Minutemen localize effort
By SARAH N. LYNCH TRIBUNE —
A drive along Mesa’s Broadway Road was all it took to convince Peter “PJ” O’Malley to join the Minuteman Civil Defense Corps.
“(You) see for miles at every corner there are people who are begging for work and causing traffic jams,” said the 64-year-old Mesa resident who joined the group as a volunteer three years ago.
O’Malley has tried to raise awareness about immigration issues through street protests and speaking at Mesa City Council meetings. But he’s now planning to intensify his efforts to lobby city officials about what he sees as their role in the fight against illegal immigration.
In the coming months, the Minuteman Civil Defense Corps plans to launch an East Valley chapter as part of a statewide reorganization that the group hopes will allow it to have more influence on local government decisions, said Don Goldwater, the group’s spokesman.
The organization already has at least one high-profile ally in Mesa —Mayor Keno Hawker.
Hawker is a member of the Minuteman Civil Defense Corps. And in recent years he has pushed for the council to support deputizing local law enforcement to act as immigration agents. Hawker said he’s glad to hear the group plans to get more involved in Mesa.
“I thought the attitude in Mesa and other cities was one of complacency — that it is purely the federal government’s responsibility, so don’t get involved,” Hawker said.
Until recently, the Minuteman Civil Defense Corps only had two large chapters in Arizona, one in Phoenix and the other in Tucson.
The Phoenix chapter goes from Casa Grande to the north. It has members from Mesa, Scottsdale and Apache Junction, but its size makes it hard for the volunteers to remain active in local immigration issues, Goldwater said.
Now, members from Mesa, Gilbert, Tempe and Chandler will have their own chapter.
“The Phoenix chapter was too large,” Goldwater said. “Essentially when I took it over right after the election, it was a one-man show as far as administrative capabilities and gathering volunteers together to do issues on the border.”

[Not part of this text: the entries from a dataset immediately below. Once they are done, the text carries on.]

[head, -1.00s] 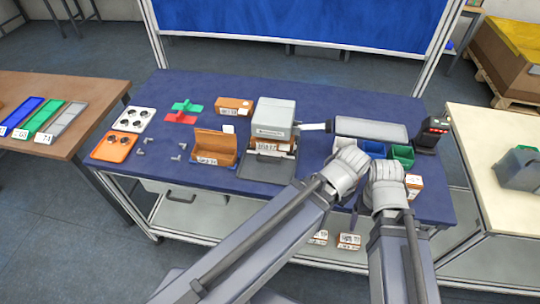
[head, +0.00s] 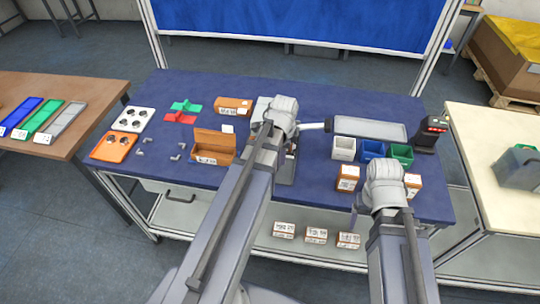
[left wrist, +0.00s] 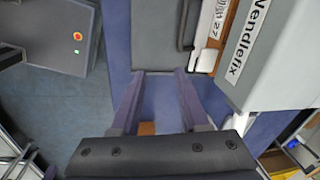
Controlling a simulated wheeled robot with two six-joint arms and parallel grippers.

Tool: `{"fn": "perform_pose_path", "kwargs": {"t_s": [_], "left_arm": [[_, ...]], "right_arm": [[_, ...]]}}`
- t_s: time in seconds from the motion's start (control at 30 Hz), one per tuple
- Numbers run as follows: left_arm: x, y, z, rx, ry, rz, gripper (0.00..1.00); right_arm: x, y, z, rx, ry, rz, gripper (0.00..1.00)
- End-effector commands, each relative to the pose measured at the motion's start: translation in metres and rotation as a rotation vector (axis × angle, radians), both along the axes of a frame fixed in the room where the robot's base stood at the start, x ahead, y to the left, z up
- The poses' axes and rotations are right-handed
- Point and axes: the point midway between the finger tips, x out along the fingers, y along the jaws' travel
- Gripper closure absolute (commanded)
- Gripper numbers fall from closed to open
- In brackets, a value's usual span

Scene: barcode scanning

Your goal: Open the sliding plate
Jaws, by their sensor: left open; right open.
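The grey machine marked "Vendlefix" (left wrist: 285,55) fills the right of the left wrist view. Beside it is a flat dark grey plate (left wrist: 160,40) with a dark handle (left wrist: 187,25) along its right edge. My left gripper (left wrist: 162,74) is open and empty, its two fingertips close to the plate's near edge; I cannot tell if they touch it. In the head view my left arm hides most of the machine and plate. My right gripper (head: 362,206) is open over the front right of the table, its fingers mostly hidden by its own wrist.
An open orange box (head: 213,147) stands left of the machine. White (head: 344,148), blue (head: 372,149) and green (head: 401,153) bins stand to the right, with a small orange box (head: 347,177) in front. A scanner (head: 432,133) is at the far right.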

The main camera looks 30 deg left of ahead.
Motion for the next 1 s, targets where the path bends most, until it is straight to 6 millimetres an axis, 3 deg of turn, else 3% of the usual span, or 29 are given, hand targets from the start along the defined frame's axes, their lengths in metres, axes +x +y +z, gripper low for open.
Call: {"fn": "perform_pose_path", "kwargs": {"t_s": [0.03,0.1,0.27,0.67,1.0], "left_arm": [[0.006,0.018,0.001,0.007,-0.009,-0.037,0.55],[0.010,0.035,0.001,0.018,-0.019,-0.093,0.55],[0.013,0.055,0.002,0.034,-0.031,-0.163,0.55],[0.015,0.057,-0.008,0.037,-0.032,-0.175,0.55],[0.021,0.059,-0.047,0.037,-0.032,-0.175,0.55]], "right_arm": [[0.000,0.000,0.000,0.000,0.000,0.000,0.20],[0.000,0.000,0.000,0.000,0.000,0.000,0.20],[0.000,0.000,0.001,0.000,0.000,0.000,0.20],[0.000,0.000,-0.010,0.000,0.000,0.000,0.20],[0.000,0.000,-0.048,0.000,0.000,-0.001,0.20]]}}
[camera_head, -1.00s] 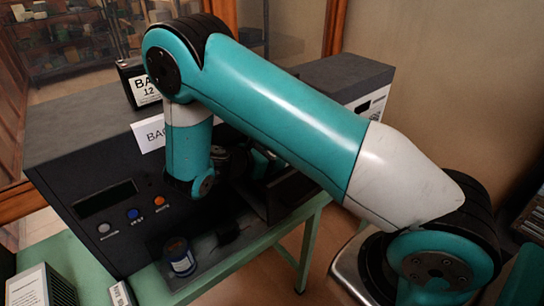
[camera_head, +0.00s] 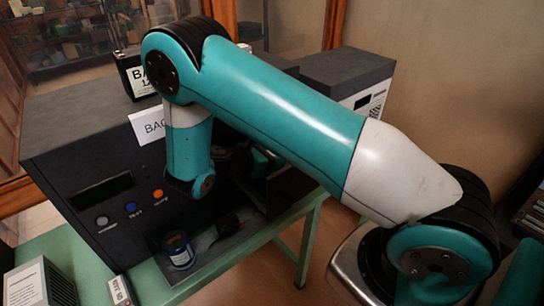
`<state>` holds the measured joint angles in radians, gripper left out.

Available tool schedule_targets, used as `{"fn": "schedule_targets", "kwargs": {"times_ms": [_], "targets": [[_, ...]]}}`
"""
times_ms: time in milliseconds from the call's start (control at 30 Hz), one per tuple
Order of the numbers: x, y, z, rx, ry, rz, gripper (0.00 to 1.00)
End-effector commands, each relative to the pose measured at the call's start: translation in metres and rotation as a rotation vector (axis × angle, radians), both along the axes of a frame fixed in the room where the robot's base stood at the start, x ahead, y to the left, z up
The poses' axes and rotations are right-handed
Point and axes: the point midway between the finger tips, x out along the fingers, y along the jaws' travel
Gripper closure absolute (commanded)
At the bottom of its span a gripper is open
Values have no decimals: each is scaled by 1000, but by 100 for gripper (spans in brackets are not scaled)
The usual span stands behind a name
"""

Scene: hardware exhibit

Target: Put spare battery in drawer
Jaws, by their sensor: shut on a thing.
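A black battery with a white label (camera_head: 136,83) stands upright on top of the dark cabinet (camera_head: 75,120) at the left. My arm crosses the view in front of the cabinet. My gripper (camera_head: 262,165) is at the cabinet's right side, mostly hidden behind my arm. It is shut on something that I cannot make out. A dark drawer-like part (camera_head: 290,188) juts out beside the gripper, over the table. Its inside is hidden.
A grey ribbed box (camera_head: 40,284) is at the lower left.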

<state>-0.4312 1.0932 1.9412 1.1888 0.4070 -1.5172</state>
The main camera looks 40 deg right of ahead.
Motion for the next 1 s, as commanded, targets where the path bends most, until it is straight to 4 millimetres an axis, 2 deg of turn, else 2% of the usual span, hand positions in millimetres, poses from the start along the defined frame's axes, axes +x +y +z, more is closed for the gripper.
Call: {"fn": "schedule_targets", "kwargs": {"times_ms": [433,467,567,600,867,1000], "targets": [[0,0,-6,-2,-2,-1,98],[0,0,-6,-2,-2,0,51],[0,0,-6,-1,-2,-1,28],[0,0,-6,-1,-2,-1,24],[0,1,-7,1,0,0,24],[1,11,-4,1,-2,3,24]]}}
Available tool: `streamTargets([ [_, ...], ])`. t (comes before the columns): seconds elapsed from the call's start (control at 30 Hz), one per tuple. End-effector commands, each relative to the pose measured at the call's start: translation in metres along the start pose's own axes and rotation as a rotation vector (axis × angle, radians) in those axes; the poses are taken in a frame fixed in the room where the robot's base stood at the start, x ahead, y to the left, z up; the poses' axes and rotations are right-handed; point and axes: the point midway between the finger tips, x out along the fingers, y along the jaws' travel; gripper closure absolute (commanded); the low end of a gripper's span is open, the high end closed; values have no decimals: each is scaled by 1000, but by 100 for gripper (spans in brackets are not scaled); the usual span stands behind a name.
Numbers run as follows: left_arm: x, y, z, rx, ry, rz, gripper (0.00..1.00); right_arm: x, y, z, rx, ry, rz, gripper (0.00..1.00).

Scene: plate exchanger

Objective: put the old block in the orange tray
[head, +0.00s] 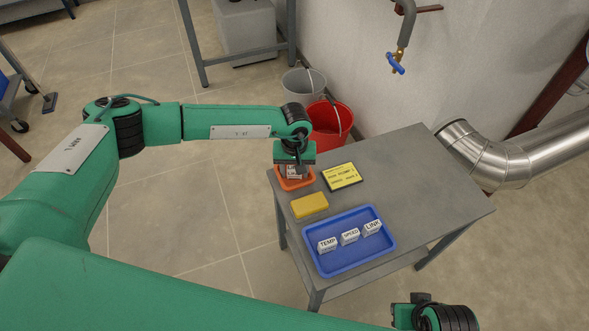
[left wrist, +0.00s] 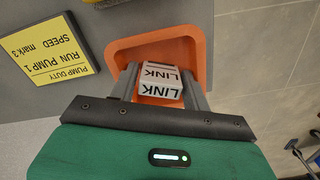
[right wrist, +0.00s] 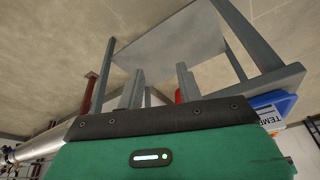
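The orange tray (head: 296,184) sits at the table's far left corner; it also shows in the left wrist view (left wrist: 197,50). My left gripper (head: 293,168) points down over it. In the left wrist view its fingers (left wrist: 160,88) stand against both sides of a white block (left wrist: 160,80) marked LINK. The block is over or inside the tray; I cannot tell whether it touches the tray floor. My right gripper (right wrist: 160,88) is open and empty, below the level of the tabletop near the table's front right.
A blue tray (head: 325,270) holds white blocks marked TEMP (head: 327,245), SPEED (head: 349,236) and LINK (head: 373,227). The grey table's (head: 440,195) right side is clear.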

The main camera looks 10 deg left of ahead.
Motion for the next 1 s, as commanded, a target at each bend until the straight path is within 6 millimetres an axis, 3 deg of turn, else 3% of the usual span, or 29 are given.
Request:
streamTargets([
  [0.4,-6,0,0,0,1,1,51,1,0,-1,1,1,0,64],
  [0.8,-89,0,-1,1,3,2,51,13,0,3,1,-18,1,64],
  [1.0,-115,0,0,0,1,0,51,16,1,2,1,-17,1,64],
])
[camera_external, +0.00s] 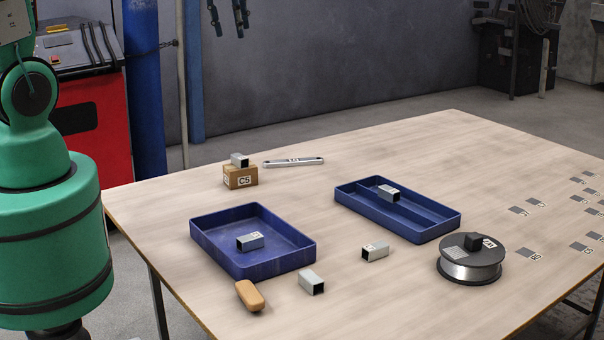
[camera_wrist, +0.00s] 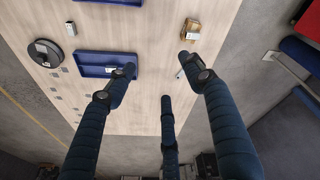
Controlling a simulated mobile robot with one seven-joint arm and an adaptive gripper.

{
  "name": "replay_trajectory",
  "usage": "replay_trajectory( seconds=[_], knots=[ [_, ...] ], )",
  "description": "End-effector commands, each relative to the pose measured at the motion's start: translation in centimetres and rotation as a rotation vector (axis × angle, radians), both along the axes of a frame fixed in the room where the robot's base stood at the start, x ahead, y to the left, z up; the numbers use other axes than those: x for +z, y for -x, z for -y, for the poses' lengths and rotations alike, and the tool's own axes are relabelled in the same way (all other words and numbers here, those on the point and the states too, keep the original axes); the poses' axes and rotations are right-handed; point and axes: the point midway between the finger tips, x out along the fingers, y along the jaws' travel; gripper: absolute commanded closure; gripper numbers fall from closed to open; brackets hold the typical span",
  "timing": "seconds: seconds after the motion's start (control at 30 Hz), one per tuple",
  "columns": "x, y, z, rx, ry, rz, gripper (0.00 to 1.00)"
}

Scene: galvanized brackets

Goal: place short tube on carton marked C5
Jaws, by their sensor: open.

The Minuteman Civil Defense Corps relies mainly on volunteer members such as Hawker to accomplish its mission: “to see the borders and coastal boundaries of the United States secured against the unlawful and unauthorized entry of all individuals, contraband, and foreign military,” according to the group’s Web site.
Goldwater hopes the formation of local chapters will result in more group members showing up at city meetings and encourage more volunteers to send letters, faxes and e-mails to elected officials.
O’Malley is one volunteer who has taken the lead in Mesa.
Last year, he organized 42 small protests on Broadway Road and Mesa Drive — a wellknown gathering site for illegal immigrants looking for work.
O’Malley also has spoken about immigration issues at City Council meetings. He said he’s disappointed that other Mesa council members have not followed the mayor’s lead.
Ultimately, he said, the organization would like to see fellow members run for local offices or convince elected officials to join their cause.